_CHALLENGE:_ Find each line with "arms" and copy it.

[Robot state and action records]
::::

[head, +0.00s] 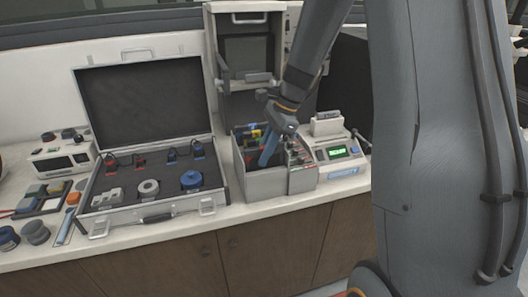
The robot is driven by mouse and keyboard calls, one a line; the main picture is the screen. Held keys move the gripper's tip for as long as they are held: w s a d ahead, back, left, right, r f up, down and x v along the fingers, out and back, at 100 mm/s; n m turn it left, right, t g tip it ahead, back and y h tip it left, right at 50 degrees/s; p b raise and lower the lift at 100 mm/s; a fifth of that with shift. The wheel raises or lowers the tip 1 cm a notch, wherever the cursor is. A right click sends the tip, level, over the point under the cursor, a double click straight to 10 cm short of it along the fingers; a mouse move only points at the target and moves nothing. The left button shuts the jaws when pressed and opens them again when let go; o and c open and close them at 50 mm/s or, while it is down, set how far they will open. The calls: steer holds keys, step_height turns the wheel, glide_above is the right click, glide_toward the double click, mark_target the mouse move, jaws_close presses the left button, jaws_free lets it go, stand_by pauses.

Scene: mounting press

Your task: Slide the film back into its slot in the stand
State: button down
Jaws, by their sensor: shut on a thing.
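My gripper (280,122) is above a grey open-topped box on the counter, pointing down, and is shut on a blue strip that looks like the film (268,151). The film hangs tilted below the jaws, its lower end over or inside the box; I cannot tell which. The stand is hard to make out. A narrow rack with several small coloured pieces (300,155), at the right side of the box, may be it. My gripper and wrist hide part of that area, and no single slot can be made out.
The grey box (263,186) holds several coloured items. Right of it is a device with a green display (339,152). A tall grey cabinet frame (246,50) stands behind. The counter's front edge is close.

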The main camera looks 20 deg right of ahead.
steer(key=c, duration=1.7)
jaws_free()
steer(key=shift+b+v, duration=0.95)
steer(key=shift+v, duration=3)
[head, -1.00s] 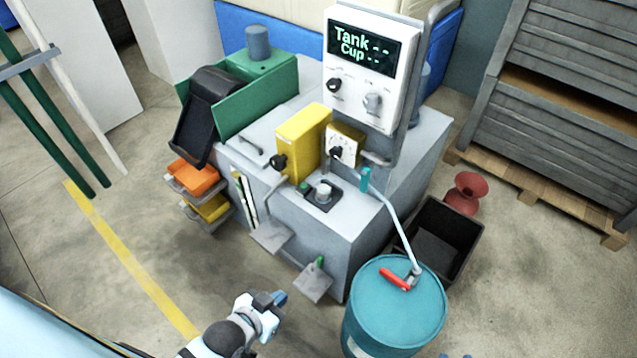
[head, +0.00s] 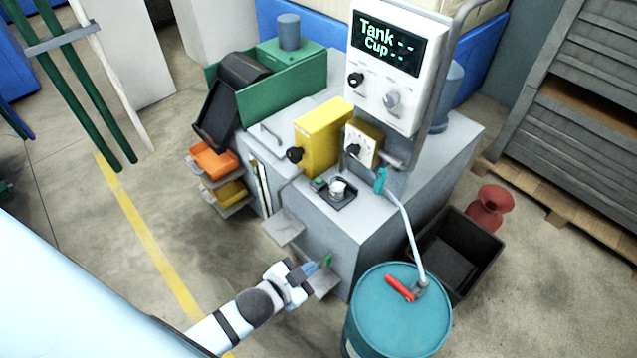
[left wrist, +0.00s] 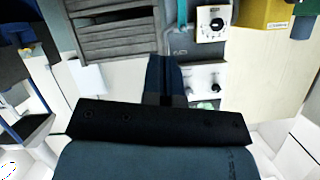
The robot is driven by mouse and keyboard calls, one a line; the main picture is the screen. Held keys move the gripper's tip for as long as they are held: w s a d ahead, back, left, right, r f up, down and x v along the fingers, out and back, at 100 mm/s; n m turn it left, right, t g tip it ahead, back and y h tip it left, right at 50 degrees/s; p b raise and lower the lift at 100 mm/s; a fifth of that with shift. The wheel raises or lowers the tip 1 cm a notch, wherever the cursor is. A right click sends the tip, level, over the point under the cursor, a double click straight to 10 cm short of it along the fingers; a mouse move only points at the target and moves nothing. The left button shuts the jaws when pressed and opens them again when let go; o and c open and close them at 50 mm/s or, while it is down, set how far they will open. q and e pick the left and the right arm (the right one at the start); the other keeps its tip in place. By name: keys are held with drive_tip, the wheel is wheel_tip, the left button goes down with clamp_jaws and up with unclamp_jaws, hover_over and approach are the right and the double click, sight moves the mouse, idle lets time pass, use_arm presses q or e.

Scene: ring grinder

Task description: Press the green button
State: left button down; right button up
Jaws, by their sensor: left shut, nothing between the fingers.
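My left gripper (head: 313,267) is at this shelf, below and apart from the button on the machine top. Its blue fingers are shut and empty, and they also show in the left wrist view (left wrist: 165,78). My right gripper is not in view.
A teal drum (head: 398,315) with a red-handled hose stands right of my left gripper. The grey machine (head: 345,235) carries a yellow box (head: 323,140) and a display panel (head: 390,50). A black bin (head: 455,250) is behind the drum.

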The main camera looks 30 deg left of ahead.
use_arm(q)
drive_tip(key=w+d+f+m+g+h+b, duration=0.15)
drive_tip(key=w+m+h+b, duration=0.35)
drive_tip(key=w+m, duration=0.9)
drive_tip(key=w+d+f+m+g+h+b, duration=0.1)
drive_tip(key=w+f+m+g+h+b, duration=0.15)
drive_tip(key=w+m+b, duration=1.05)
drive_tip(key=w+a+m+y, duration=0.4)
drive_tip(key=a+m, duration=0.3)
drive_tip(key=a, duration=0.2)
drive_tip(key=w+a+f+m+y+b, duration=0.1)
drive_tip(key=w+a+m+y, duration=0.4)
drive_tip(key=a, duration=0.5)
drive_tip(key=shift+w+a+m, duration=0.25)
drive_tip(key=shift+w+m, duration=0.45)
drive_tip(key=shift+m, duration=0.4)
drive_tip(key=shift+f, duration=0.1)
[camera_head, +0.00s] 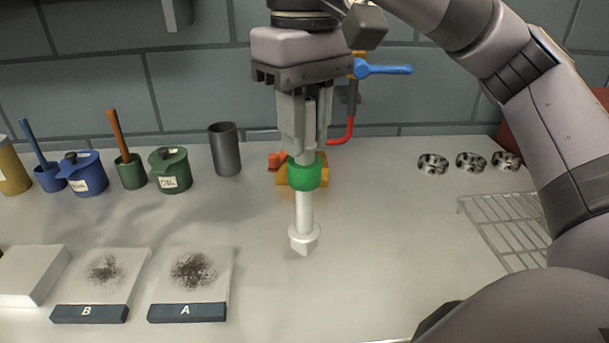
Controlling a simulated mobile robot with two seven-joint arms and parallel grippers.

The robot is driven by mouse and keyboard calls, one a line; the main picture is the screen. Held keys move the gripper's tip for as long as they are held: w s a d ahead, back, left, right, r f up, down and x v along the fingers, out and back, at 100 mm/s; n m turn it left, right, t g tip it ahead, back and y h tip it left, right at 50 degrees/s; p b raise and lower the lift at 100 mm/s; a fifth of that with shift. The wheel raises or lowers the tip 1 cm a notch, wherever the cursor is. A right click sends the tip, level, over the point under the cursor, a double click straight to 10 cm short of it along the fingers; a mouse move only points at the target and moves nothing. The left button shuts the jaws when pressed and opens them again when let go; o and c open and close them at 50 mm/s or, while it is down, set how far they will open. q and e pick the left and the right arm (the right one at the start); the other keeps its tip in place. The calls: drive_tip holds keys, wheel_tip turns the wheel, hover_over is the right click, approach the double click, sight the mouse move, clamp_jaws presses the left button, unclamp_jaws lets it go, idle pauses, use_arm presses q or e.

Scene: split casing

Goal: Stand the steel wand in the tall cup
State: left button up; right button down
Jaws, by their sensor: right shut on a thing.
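My right gripper (304,142) points down in the middle of the picture and is shut on the steel wand (304,212). The wand hangs upright below the jaws, with a green band near the fingertips, a pale shaft and a wider tip at the bottom. Its top is partly hidden between the fingers. The tall cup (225,150), a dark grey open cylinder, stands upright on the bench to the left of the gripper, near the wall. The wand is apart from the cup. My left gripper is not in view.
Green (170,171) and blue (83,175) lidded pots stand left of the cup. Tiles A (222,285) and B (128,290) lie in front. A valve with a blue handle (385,69) and red pipe is behind the gripper. A wire rack (500,225) lies right.

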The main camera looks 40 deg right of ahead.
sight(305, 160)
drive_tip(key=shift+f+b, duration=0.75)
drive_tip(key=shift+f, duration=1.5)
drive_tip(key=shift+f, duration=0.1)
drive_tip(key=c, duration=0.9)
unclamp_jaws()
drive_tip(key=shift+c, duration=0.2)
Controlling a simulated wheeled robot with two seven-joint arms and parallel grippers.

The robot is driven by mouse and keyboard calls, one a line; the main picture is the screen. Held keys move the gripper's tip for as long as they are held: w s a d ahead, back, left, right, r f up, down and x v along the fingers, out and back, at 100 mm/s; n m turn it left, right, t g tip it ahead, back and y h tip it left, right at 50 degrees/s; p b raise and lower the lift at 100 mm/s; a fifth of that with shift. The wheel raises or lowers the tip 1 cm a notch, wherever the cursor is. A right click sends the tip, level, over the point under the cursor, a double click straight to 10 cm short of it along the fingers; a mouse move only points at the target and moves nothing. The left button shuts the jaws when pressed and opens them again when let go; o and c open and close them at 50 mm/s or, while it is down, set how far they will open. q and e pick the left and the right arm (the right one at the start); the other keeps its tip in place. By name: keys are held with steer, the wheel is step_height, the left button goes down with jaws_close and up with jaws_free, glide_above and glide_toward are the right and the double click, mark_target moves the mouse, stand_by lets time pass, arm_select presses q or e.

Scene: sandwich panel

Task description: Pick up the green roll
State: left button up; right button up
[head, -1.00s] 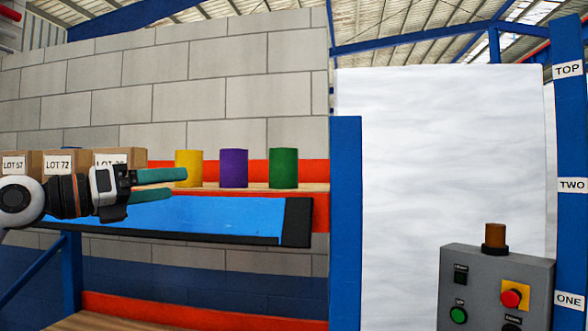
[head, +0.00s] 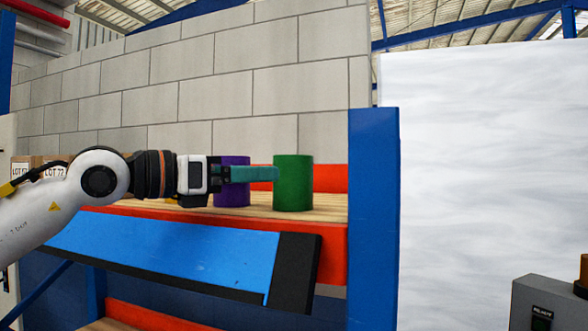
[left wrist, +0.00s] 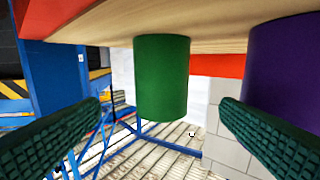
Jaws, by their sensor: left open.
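The green roll (head: 294,184) stands upright on the wooden shelf near its right end. My left gripper (head: 274,174) is level with it, and its teal fingertips reach the roll's left edge in the head view. In the left wrist view, which shows the shelf upside down, the green roll (left wrist: 162,78) lies ahead between the two open fingers (left wrist: 160,115). Visible space remains on both sides of it, and nothing is held. The purple roll (head: 234,198) stands left of it, partly hidden behind my gripper, and also shows at the right of the wrist view (left wrist: 285,70). My right gripper is out of view.
A blue panel with a black edge (head: 180,252) slopes below the shelf's front. A blue upright post (head: 373,210) stands right of the green roll. Boxes (head: 25,168) sit at the far left. A grey control box (head: 548,305) is at the lower right.

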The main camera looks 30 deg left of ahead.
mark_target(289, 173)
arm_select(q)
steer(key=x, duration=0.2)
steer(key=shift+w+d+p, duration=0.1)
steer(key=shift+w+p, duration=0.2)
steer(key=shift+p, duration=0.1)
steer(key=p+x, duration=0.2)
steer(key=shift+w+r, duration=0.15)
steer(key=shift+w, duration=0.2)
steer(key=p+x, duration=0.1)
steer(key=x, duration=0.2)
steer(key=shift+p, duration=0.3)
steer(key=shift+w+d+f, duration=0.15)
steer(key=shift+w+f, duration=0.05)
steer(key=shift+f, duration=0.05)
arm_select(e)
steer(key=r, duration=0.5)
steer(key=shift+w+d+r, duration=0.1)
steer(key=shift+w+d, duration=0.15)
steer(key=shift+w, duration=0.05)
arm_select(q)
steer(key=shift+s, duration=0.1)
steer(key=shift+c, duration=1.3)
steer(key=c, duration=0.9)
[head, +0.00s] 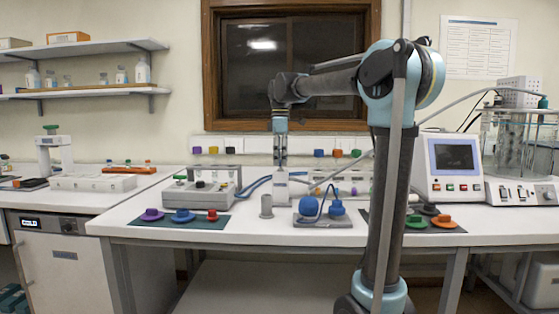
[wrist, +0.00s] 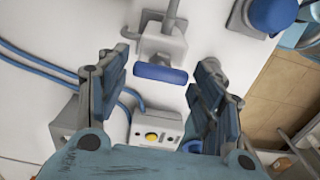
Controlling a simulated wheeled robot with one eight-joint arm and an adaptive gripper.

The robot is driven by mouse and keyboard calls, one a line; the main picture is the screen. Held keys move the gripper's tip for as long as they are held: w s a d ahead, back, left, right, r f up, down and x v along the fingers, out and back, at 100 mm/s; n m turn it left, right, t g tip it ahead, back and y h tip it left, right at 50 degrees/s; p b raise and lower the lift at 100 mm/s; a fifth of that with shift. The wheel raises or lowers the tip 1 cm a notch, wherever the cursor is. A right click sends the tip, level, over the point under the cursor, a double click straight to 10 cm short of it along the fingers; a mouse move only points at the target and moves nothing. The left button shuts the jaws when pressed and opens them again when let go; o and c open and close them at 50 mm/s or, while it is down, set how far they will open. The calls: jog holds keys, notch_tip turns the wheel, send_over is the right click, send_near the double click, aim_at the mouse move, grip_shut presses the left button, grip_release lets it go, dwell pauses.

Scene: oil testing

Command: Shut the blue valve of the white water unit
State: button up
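The white water unit (wrist: 163,45) is in the upper middle of the wrist view, with a grey pipe on it. Its blue valve (wrist: 160,74) shows as a rounded blue bar lying across the picture on the unit's near side. My gripper (wrist: 159,80) is open, with one finger to the left and one to the right of the blue bar and visible gaps on both sides. I cannot tell how far the fingertips are above it. In the head view, my gripper (head: 281,150) points down over the white unit (head: 281,188); the valve cannot be made out there.
A small white box with a yellow button (wrist: 152,136) and blue hoses (wrist: 40,62) lie near the unit. A pump with blue domes (head: 322,208) stands to the right, a grey cylinder (head: 266,206) to the left. A mat with coloured knobs (head: 200,224) is further left.

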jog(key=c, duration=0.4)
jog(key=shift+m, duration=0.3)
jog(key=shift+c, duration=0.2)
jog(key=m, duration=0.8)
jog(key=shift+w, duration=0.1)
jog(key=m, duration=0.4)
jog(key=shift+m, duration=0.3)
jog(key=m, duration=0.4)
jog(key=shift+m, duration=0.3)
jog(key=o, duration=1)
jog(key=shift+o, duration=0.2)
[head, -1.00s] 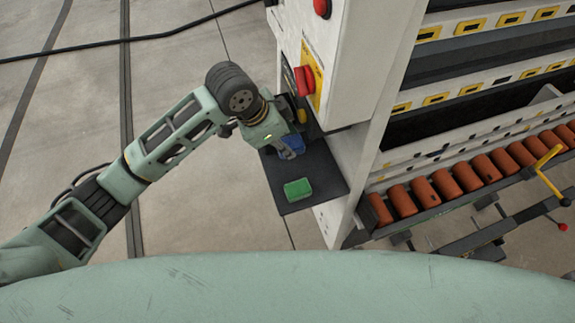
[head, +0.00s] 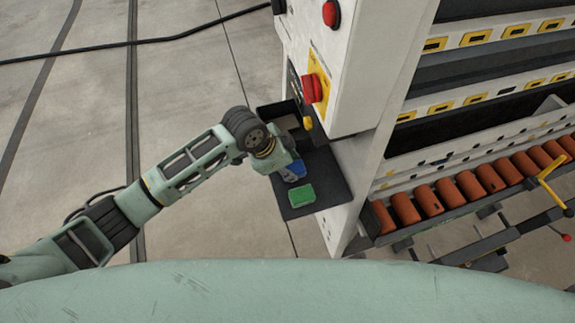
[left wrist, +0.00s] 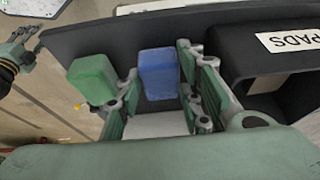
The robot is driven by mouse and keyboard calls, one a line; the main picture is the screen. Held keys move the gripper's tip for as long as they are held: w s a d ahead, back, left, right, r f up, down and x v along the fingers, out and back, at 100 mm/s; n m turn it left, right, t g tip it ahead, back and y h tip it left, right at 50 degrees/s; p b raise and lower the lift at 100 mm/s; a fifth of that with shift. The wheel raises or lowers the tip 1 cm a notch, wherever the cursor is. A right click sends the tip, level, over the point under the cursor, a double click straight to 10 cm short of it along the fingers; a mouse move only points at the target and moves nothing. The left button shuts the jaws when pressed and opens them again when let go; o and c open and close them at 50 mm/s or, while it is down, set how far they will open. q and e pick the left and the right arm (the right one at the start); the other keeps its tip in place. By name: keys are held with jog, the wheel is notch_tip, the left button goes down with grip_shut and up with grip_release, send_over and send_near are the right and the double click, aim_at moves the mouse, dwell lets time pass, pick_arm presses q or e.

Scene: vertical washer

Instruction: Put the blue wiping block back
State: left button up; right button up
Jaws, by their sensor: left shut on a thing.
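The blue wiping block (head: 297,169) is between the fingers of my left gripper (head: 290,172), which is shut on it over the dark shelf (head: 331,188). In the left wrist view the blue block (left wrist: 158,73) sits between the two fingers (left wrist: 164,98). I cannot tell whether it touches the shelf. A green block (head: 302,195) lies on the shelf just in front of it; it is at the left of the blue one in the left wrist view (left wrist: 92,80). A small, distant gripper (left wrist: 22,46), apparently my right one, shows at that view's left edge; its fingers are unclear.
A black open box (left wrist: 226,62) labelled PADS stands beside the gripper; its open top shows in the head view (head: 262,117). The white machine cabinet (head: 372,70) with a red knob (head: 311,89) rises right of the shelf. Orange rollers (head: 431,197) line the right.

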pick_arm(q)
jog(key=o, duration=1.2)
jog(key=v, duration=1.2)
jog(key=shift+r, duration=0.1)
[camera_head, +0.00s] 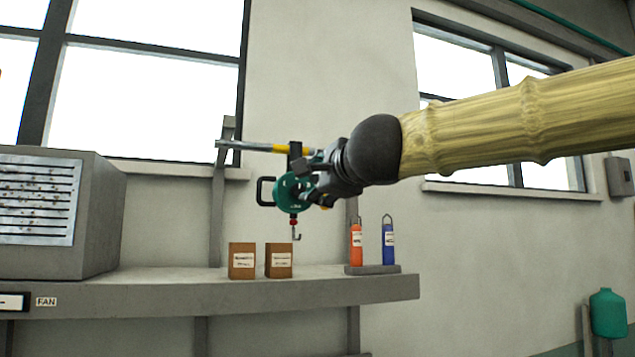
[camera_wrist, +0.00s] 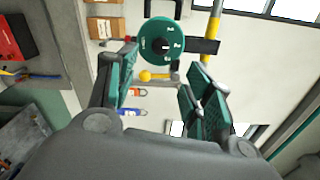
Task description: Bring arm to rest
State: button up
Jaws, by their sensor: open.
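My arm reaches in from the right in the head view, clad in a yellow, ribbed sleeve. My gripper (camera_head: 312,182) is at its end, in front of the wall above the shelf. In the wrist view my gripper (camera_wrist: 162,65) has its two green-padded fingers wide apart with nothing held between them. A green round device (camera_head: 290,194) with a black handle and a hook below hangs from a bar, just left of the fingers in the head view. In the wrist view the green device (camera_wrist: 162,40) shows beyond the fingertips. Whether a finger touches it I cannot tell.
The grey shelf (camera_head: 200,295) below carries two brown boxes (camera_head: 242,261) (camera_head: 278,260), an orange bottle (camera_head: 356,245) and a blue bottle (camera_head: 388,243) on a stand, and a grey fan housing (camera_head: 95,215). A grey bar with a yellow band (camera_head: 282,148) runs behind my gripper.

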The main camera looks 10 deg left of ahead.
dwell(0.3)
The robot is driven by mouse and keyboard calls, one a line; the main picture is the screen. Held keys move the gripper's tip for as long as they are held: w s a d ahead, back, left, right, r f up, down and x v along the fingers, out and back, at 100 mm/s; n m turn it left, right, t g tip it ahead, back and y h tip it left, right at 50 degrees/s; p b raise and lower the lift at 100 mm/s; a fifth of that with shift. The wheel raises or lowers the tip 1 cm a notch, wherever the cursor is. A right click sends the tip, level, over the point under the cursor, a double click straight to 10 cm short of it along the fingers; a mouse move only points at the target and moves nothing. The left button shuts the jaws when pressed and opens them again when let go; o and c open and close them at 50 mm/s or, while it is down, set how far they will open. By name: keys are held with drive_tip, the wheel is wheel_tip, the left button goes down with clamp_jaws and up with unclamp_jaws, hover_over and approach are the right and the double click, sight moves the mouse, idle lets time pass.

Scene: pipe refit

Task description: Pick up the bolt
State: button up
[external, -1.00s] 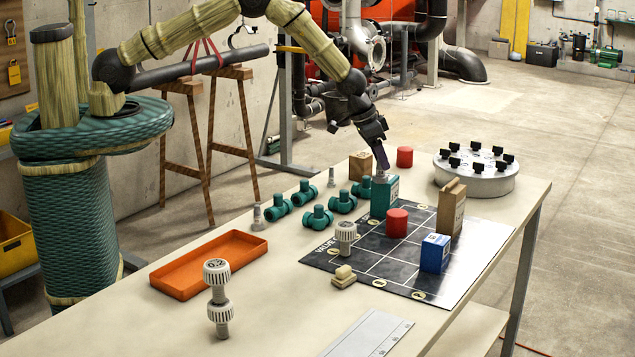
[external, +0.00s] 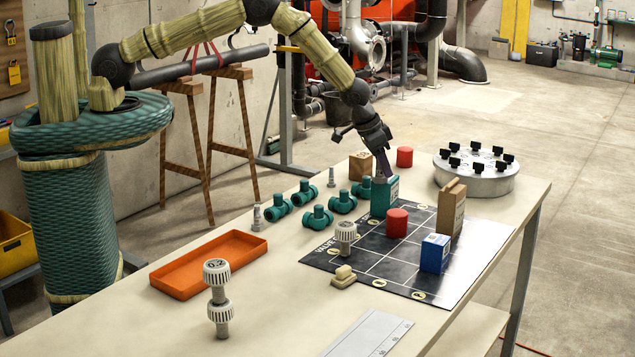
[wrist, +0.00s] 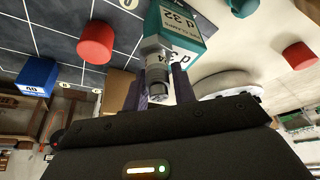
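A grey bolt (wrist: 157,72) shows between the two fingers of my gripper (wrist: 160,80) in the wrist view, in front of a teal box (wrist: 185,35) with printed labels. Whether both fingers touch it is unclear. In the external view my gripper (external: 383,165) is low at the top of the teal box (external: 384,198), and its fingertips hide most of that bolt. Two other grey bolts stand upright on the table: one (external: 331,178) behind the teal fittings, one (external: 257,217) at their left.
Teal valve fittings (external: 317,217) lie left of the teal box. A red cylinder (external: 397,223), tan block (external: 451,207) and blue box (external: 434,254) stand on the dark grid mat (external: 400,270).

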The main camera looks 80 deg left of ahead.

::::

_RESULT OF THIS TASK:_
Controlling a simulated mobile robot with two seven-joint arms and parallel grippers.
Controlling a simulated wheeled robot with two seven-joint arms and parallel grippers.

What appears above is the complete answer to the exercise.